Redox Reactions

This is part of Year 11 HSC Chemistry course under the topic of Predicting Reactions of Metals

HSC Chemistry Syllabus

  • Apply the definitions of oxidation and reduction in terms of electron transfer and oxidation numbers to a range of reduction and oxidation (redox) reactions
  • Construct relevant half-equations and balanced overall equations to represent a range of redox reactions
  • Predict the reaction of metals in solutions using the table of standard reduction potentials
  • Predict the spontaneity of redox reactions using the value of cell potentials

      Redox Reactions

      This video explores what reaction reactions are? It explains the acronym OILRIG which refers to oxidation being the loss of electrons, while reduction is the gain of electrons. 

      What is Redox?

      Redox chemistry is all about the movement of electrons between different species in a reaction. To break it down:

      • Reduction refers to the gain of electrons. For example, the transformation of iron ions into solid iron showcases reduction as iron accepts electrons to neutralise its charge. 
      • Oxidation means the loss of electrons. Consider magnesium turning into magnesium ions and releasing electrons; this process exemplifies oxidation.

      These two processes always occur together – where one element loses electrons (oxidation) another gains them (reduction). 

      An easy mnemonic to help you remember the differences between oxidation and reduction is "OILRIG" which stands for "oxidation is loss, reduction is gain". This will help you identify whether a reaction involves oxidation or reduction, such as when magnesium loses electrons, it's undergoing oxidation. 


      Half-Equations in Redox

       Redox reactions can be split into half-equations, which separately describe the oxidation and reduction occurring in a reaction. Consider the following reaction between zinc and dilute acid:


      $$Zn(s) + 2H^+ \rightarrow Zn^{2+}(aq) + H_2(g)$$


      In this reaction, zinc has lost 2 electrons to form the `Zn^{2+}` ion while each hydrogen has gained one electron to form `H_2`. This transfer of electrons can be demonstrated by the following equations:


      $$Zn \rightarrow Zn^{2+} + 2e^–$$

      $$2H^+ + 2e^– \rightarrow H_2$$


      The top half of the equation is the oxidation half equation since we know that the zinc has lost electrons to ionise, and the bottom half is the reduction half equation since hydrogen has gained electrons to become hydrogen gas. 
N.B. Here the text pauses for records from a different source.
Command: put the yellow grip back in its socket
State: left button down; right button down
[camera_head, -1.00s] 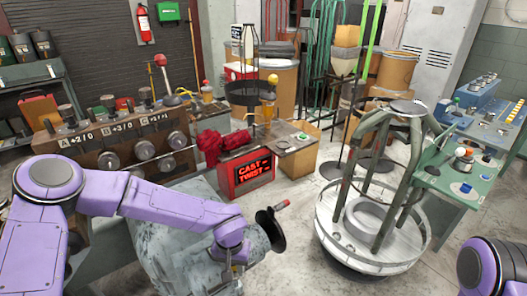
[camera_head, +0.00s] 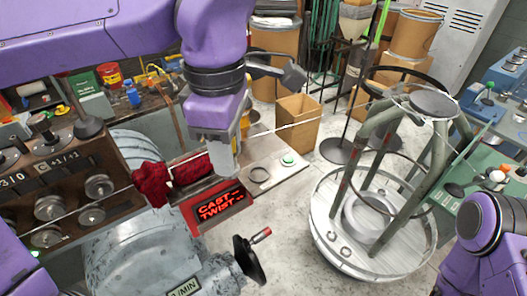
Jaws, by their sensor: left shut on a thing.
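My left gripper (camera_head: 223,160) points down over the pale plate (camera_head: 278,148) beside the red lit sign. It is shut on the yellow grip, which its fingers and body mostly hide. A yellow patch (camera_head: 245,122) shows just right of the gripper; I cannot tell if it belongs to the grip or to something behind. A dark ring (camera_head: 259,174) lies on the plate, right of the fingertips; I cannot tell whether it is the socket. My right gripper is out of view; only part of that arm shows at lower right.
A green button (camera_head: 288,160) is on the plate. A handwheel (camera_head: 250,260) stands in front, and a round metal frame (camera_head: 375,215) at right.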

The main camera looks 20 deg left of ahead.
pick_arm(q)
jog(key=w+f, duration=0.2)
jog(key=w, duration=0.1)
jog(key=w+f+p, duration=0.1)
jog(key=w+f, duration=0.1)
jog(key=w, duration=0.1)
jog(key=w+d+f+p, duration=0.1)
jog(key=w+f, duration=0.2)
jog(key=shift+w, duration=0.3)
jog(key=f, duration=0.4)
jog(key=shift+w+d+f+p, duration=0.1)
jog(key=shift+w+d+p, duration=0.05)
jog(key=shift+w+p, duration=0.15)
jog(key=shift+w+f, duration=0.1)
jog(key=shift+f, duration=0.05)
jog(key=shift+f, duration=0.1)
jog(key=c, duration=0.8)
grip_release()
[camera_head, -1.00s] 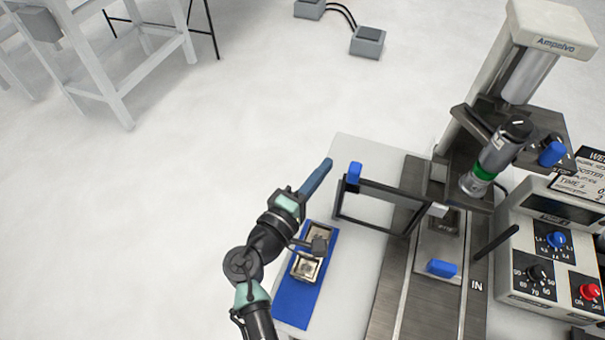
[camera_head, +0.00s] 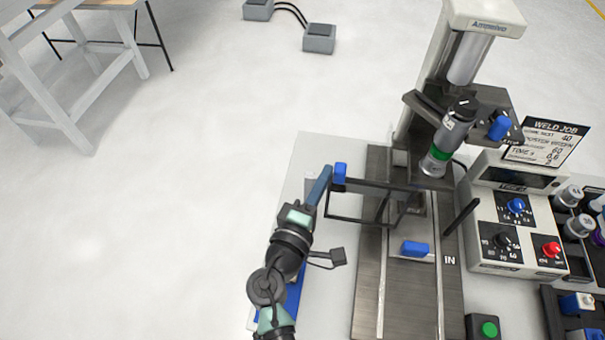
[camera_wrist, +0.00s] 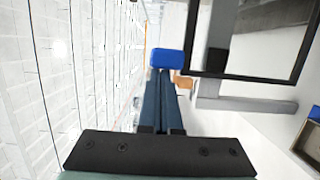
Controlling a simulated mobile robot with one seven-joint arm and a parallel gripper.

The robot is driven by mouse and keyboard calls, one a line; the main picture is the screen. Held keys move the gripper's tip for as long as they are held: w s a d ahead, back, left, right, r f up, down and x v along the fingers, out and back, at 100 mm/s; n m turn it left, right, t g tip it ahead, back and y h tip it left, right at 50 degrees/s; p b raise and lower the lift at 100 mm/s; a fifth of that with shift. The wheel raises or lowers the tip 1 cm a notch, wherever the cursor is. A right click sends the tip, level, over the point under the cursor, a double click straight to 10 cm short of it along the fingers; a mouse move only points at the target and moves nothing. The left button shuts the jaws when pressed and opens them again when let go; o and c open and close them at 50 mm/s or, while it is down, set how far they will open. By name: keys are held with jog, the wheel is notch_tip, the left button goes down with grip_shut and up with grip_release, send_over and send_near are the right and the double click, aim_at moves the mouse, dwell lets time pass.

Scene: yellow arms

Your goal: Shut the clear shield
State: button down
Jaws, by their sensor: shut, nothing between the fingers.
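The clear shield (camera_head: 357,204) is a see-through panel in a black frame. It stands swung out to the left of the press, with a blue knob (camera_head: 340,172) at its outer upper corner. My gripper (camera_head: 325,172) is shut and empty, its blue fingers just left of the knob. In the wrist view the fingertips (camera_wrist: 163,76) reach the lower edge of the knob (camera_wrist: 167,59); whether they touch, I cannot tell. The shield's black frame (camera_wrist: 240,77) shows to the right of the fingers there.
The press (camera_head: 470,55) with its grey-green tool head (camera_head: 449,135) stands behind the shield. A blue clamp (camera_head: 416,249) sits on the metal bed (camera_head: 400,305). A control box (camera_head: 515,225) is at right. My arm covers much of the blue mat (camera_head: 293,300).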

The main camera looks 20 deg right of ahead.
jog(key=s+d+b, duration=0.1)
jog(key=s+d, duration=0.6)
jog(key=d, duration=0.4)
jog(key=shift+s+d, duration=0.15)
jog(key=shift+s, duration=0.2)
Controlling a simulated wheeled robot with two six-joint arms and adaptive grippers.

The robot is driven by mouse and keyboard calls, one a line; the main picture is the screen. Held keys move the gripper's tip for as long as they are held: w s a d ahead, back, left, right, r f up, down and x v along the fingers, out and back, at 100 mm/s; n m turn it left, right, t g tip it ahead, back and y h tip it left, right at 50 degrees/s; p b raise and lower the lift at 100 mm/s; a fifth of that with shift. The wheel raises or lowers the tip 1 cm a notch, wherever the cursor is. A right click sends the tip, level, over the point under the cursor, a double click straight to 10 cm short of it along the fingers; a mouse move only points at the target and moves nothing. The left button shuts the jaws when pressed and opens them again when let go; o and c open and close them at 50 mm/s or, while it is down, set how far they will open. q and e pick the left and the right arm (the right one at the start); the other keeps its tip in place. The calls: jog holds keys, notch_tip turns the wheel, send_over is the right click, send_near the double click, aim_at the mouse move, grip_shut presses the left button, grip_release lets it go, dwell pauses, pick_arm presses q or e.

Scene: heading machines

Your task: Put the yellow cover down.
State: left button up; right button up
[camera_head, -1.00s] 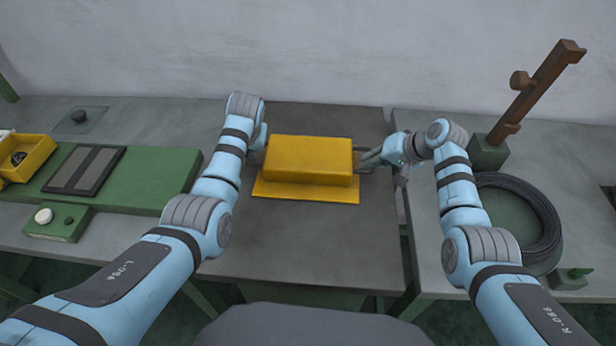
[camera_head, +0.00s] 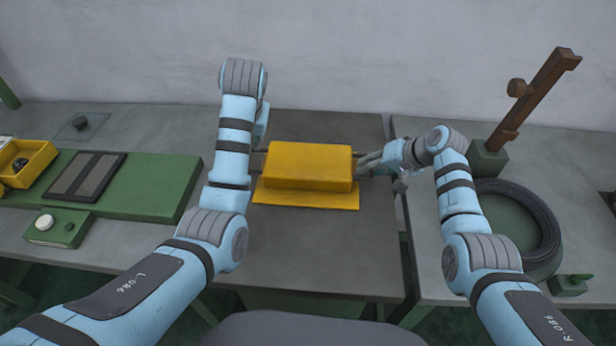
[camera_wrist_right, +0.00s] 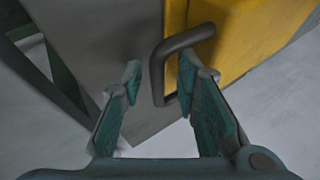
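The yellow cover (camera_head: 308,165), a box shape with a flat flange, sits level on the middle grey table; no gap under it shows. My right gripper (camera_head: 368,163) is at its right side. In the right wrist view, its fingers (camera_wrist_right: 160,95) are spread, with the dark bent handle (camera_wrist_right: 157,75) of the yellow cover (camera_wrist_right: 245,40) between them and gaps visible. My left arm reaches to the cover's left side, its wrist raised at the back left. The left gripper's fingers are hidden behind the arm, so their state does not show.
On the left stand a green board (camera_head: 150,190) with a dark panel, a yellow bin (camera_head: 25,165) and a green button box (camera_head: 58,228). On the right table are a black coil (camera_head: 535,215) and a brown post (camera_head: 535,100). The middle table is bare in front of the cover.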

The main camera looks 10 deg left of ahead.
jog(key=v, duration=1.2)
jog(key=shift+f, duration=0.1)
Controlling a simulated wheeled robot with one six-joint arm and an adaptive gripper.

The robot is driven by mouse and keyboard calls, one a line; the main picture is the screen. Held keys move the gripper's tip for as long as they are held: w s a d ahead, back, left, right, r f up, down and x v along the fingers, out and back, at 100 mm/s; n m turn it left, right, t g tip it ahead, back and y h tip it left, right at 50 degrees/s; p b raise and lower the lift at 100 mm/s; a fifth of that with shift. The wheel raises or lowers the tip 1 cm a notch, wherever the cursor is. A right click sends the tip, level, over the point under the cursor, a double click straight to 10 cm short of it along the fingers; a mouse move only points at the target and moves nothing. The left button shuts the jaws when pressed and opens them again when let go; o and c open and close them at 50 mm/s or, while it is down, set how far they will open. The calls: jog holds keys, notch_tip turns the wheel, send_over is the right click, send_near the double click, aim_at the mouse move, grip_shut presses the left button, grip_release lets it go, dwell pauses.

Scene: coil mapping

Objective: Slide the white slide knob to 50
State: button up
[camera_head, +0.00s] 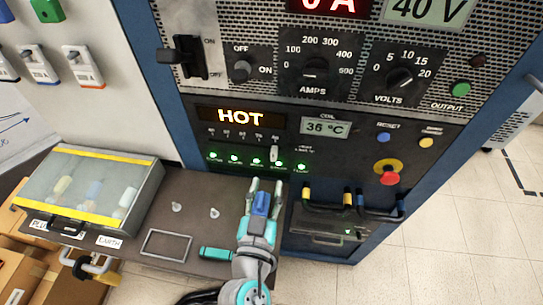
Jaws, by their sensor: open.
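A small white slide knob (274,154) is on the black front panel, right of the middle, below the amber HOT display (240,116). A row of small marks runs along the panel to its left; the numbers are too small to read, so I cannot tell its setting. My gripper (265,184) is open and empty, teal and grey with a blue part between the fingers. It is below the knob, near the panel's lower edge, and apart from it.
Green lights (255,163) line the panel under the slide area. A red emergency button (388,176) and dark handles (352,200) are to the right. A clear yellow-edged case (146,158) stands on the brown shelf (190,215) to the left. A teal-handled item (216,254) lies near my arm.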

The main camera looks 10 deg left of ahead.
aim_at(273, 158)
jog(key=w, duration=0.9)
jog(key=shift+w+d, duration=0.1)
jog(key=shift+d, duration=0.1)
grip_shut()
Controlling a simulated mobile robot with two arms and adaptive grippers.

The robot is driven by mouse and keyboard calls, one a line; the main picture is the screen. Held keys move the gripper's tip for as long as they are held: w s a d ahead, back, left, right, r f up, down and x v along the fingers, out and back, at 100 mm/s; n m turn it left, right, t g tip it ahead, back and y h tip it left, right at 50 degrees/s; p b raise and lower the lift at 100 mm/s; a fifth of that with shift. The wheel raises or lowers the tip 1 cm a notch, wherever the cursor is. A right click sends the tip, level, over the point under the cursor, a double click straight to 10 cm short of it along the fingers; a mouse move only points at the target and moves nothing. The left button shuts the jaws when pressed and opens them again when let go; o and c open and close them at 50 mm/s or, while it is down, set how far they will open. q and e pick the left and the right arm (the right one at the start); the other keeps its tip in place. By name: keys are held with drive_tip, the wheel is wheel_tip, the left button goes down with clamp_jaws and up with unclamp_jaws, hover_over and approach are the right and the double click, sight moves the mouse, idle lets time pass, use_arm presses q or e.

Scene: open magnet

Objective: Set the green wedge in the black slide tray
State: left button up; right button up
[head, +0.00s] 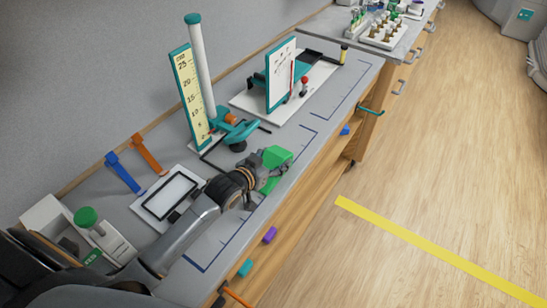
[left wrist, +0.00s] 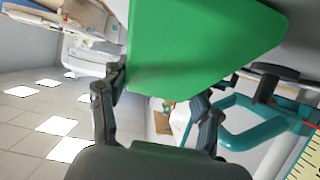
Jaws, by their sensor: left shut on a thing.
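The green wedge (head: 277,156) is held above the near part of the grey bench. My left gripper (head: 266,176) is shut on it; the wedge fills the upper middle of the left wrist view (left wrist: 195,45), between and beyond the fingers (left wrist: 158,95). A black-rimmed rectangular frame with a white inside (head: 149,208), which looks like the black slide tray, lies on a white base left of the gripper. My left forearm and wrist pass close to its right side. The wedge is apart from it. My right gripper is not in view.
A tall yellow scale with a white tube (head: 203,75) and teal clamp stands behind the wedge. A teal-and-white dial apparatus (head: 281,75) is farther back. A green-knobbed white block (head: 87,218) stands at left. Blue-outlined bench areas are clear.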

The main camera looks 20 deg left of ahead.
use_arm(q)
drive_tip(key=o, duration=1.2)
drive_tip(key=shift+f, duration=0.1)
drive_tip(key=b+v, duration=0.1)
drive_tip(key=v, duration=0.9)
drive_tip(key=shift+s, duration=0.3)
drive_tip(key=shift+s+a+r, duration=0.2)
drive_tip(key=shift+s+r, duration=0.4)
      When the we add the two equations together, we can see that there are 2 electrons on both sides of the equation


      $$Zn + 2H^+ + 2e^– \rightarrow Zn^{2+} + 2e^– + H_2$$


      We can then cross out the two electrons on both sides of the equation to provide us with the original net equation. 

      $$Zn(s) + 2H^+ \rightarrow Zn^{2+}(aq) + H_2(g)$$


      It is important to know that in any redox reaction, there is an oxidising agent (which undergoes reduction) and a reducing agent (which undergoes oxidation). In the case of our two half equations, because zinc is undergoing oxidation, it must be the reducing agent which is causing the hydrogen ions to undergo reduction. Thus the reducing agent is also called the 'reductant'. This is true for the opposite scenario as hydrogen in the oxidising agent, also called the 'oxidant' 


      Reduction Potentials

      The reduction potential table is a key tool. It ranks substances based on their ability to gain electrons, which is indicated by their electrical potential. Substances with a higher reduction potential are more likely to undergo reduction, a principle crucial for predicting the outcome of chemical reactions. 


      Understanding Reactivity

      The reactivity of metals is linked to their position in the reduction potential table. More reactive metals, which are easily oxidised are found at the top of the table, like potassium (K), while more easily reduced substances are found further down, like silver (Ag). 




      The concept of spontaneity in reaction tells us whether a reaction will proceed with or without external energy. Reduction potentials are used help us predict this. Now let's consider the reaction between copper and silver ions. 


      $$Cu(s) + Ag^+(aq) \rightarrow Cu^{2+}(aq) + Ag(s)$$


      The half equations of this equation are:


      $$Cu(s) \rightarrow Cu^{2+} + 2e^–$$

      $$Ag^+(aq) + e^– \rightarrow Ag(s)$$


      Using our standard potential table, we can see that the reduction of silver produces 0.77V while the reduction of copper, which is the opposite of the reduction of copper, produces -0.34V. When we add these potentials together, we get a value of 0.77 + (–0.34) = 0.43V

      The positive value of this electrical potential helps to indicate to us that this reaction occurs spontaneously.